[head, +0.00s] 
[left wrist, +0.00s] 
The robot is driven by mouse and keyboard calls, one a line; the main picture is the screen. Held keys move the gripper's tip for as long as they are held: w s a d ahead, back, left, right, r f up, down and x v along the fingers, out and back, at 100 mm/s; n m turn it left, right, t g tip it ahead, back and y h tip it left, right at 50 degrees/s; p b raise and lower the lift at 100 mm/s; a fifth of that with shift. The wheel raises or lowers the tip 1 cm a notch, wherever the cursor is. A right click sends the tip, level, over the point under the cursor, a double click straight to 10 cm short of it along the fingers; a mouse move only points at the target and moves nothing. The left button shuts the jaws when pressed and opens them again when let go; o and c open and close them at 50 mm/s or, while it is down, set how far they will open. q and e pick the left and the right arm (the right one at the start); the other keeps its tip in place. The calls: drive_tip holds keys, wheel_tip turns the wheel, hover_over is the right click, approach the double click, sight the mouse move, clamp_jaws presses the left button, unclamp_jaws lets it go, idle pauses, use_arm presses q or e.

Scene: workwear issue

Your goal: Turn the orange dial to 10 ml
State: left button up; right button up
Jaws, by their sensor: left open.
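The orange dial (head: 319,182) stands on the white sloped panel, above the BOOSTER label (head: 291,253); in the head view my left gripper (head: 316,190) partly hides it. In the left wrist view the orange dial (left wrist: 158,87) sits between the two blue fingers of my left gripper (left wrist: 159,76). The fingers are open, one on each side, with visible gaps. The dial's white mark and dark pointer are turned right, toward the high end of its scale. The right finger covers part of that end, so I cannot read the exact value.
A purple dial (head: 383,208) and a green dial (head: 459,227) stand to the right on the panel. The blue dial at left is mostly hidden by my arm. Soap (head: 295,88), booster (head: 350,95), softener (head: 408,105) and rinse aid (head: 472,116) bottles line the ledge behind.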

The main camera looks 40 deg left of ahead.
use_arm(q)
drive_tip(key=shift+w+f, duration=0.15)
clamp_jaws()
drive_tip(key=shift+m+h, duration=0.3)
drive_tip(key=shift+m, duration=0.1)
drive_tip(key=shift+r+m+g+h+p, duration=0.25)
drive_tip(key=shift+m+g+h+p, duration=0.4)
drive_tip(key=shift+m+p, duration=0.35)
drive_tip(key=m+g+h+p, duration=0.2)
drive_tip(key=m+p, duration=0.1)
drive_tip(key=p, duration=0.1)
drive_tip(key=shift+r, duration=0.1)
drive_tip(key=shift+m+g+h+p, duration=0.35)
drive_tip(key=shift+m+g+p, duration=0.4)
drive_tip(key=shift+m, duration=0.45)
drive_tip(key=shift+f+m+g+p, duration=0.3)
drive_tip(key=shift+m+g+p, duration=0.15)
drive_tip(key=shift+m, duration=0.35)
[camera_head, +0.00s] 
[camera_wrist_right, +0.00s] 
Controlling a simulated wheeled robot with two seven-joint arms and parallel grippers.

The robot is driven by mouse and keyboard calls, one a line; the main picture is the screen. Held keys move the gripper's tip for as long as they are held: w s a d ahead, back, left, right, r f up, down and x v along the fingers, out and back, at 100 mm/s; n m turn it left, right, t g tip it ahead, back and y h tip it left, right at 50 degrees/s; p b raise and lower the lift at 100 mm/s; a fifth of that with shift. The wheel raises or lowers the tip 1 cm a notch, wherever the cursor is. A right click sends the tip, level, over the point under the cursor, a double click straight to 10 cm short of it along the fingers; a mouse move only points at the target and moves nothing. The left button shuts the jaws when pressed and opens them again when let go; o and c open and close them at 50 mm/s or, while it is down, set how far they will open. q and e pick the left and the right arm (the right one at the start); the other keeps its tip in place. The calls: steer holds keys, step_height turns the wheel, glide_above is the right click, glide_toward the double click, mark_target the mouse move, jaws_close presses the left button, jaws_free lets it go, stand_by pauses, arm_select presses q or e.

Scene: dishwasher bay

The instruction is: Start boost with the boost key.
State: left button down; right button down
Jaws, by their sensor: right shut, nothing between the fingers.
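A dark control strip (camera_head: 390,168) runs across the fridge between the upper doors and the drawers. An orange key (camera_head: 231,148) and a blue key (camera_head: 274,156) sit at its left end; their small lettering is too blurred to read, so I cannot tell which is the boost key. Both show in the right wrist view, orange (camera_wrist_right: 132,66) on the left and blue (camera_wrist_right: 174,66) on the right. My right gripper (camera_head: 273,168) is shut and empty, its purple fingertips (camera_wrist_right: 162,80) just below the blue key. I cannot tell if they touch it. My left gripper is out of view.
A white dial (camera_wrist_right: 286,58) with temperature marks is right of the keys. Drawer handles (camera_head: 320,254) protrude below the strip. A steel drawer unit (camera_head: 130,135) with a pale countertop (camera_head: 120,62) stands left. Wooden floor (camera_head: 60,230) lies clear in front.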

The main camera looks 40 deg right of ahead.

STATED GOAL
In the listing above, find the line containing "Scene: dishwasher bay" and please quote exactly that line through the last one, and no other lines.

RESPONSE TO THIS EXERCISE
Scene: dishwasher bay

The instruction is: Start boost with the boost key.
State: left button down; right button down
Jaws, by their sensor: right shut, nothing between the fingers.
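A dark control strip (camera_head: 390,168) runs across the fridge between the upper doors and the drawers. An orange key (camera_head: 231,148) and a blue key (camera_head: 274,156) sit at its left end; their small lettering is too blurred to read, so I cannot tell which is the boost key. Both show in the right wrist view, orange (camera_wrist_right: 132,66) on the left and blue (camera_wrist_right: 174,66) on the right. My right gripper (camera_head: 273,168) is shut and empty, its purple fingertips (camera_wrist_right: 162,80) just below the blue key. I cannot tell if they touch it. My left gripper is out of view.
A white dial (camera_wrist_right: 286,58) with temperature marks is right of the keys. Drawer handles (camera_head: 320,254) protrude below the strip. A steel drawer unit (camera_head: 130,135) with a pale countertop (camera_head: 120,62) stands left. Wooden floor (camera_head: 60,230) lies clear in front.

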The main camera looks 40 deg right of ahead.

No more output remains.